Setelah aku dewasa kini, tentu aku telah memohon maaf pada Beliau.
Aku merasa senang kala itu. Melakukan hal baru yang belum pernah ku lakukan sebelumnya. Menginjak semester dua, Aku mulai sering di panggil dan masuk BP. Mengingat hal-hal menyimpang yang kerap ku lakukan sebagai pelajar. Aku dan sebagian besar temanku di kelas, di julukli si pembuat masalah. Watak penentang aturan.
Melanggar aturan, sudah sangat menjadi gaya hidup anak-anak di sekolahku, jiwa, dan lebel yang di terapkan pada kami, meski tak seluruhnya, namun yang mendominasi ialah anak-anak yang istilah masyarakatnya mereka sebut badung. Dari sinilah, aku telah sadar, aku berada di mana, bergaul dengan orang-orang seperti apa, aku semakin paham.

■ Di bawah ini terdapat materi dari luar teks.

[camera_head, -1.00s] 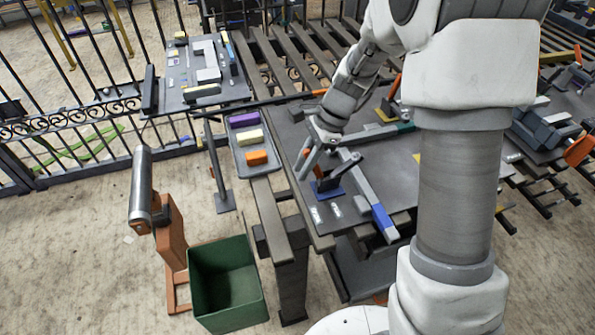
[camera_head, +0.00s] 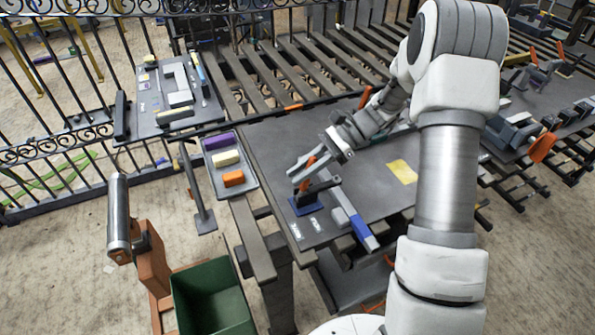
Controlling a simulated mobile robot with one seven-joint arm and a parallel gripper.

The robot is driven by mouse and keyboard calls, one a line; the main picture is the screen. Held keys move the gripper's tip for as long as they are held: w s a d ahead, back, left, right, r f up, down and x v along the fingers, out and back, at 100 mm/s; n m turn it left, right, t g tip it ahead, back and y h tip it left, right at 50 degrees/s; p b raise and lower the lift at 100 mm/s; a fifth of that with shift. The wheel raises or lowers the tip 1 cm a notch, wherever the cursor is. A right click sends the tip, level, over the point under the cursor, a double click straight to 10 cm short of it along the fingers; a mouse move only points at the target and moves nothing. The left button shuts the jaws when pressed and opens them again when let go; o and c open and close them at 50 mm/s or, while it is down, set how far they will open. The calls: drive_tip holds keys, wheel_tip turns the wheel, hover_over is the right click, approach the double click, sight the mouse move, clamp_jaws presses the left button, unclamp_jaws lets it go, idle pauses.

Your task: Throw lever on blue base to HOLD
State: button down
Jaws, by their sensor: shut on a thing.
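The blue base (camera_head: 306,204) sits near the front-left corner of the dark table (camera_head: 262,143). A lever with an orange handle (camera_head: 311,161) rises from it. My gripper (camera_head: 302,177) is at the lever, shut on the handle, with its fingers partly covering it. Two small pale labels (camera_head: 316,224) lie on the table in front of the base; their lettering is too small to read, so I cannot tell which is HOLD.
A grey bar with a blue end (camera_head: 362,231) lies just right of the base. A tray (camera_head: 211,178) of purple, cream and orange blocks is left of it. A yellow patch (camera_head: 402,172) marks the table. A green bin (camera_head: 213,303) stands on the floor.

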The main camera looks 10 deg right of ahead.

Tak ayal, semua menjadi bumerang. Predikat empat belas anak terbadung ku sandang. Di proklamirkan guru BP ku, saat empat belas murid ini kedapatan bolos sekolah. Sesalku sempat terlintas dalam benak, bagaimana jika ibuku sampai mengetahuinya. Tetapi lgi-lagi menentang aturan sudah seakan menjadi makanan sehari-hariku. Kembali aku dan teman-teman satu kelasku mendapat hukuman. Kali ini, bukan hanya dari guru BP, tetapi dari guru-guru yang biasa mengajar akademis di kelas.
Berdiri di depan kelas samping papan tulis, saat proses belajar mengajar berlangsung, lari sepuluh keliling lapangan voli, bahkan hingga tak di izinkan mengikuti pelajaran pun pernah ku rasakan. Ya, itulah beberapa hukuman yang sering aku dapatkan di sekolah.
Anehnya, meski aku memang senang menentang aturan, antusiasku dalam menggapai nilai yang gemilang terus berkobar. Hingga tak di nyana, aku berhasil meraih peringkat 3 kala itu. Cukup membingungkan bagi teman-temanku, apalagi guru-guruku. Tak apalah mungkin aku yang senang menentang aturan sekolah,hanya ingin sok eksis, hanya ingin keberadaanku diakui dalam pergaulan teman-teman ku saja. Akan tetapi tujuan kenapa aku sekolah tetap ku nomor satukan.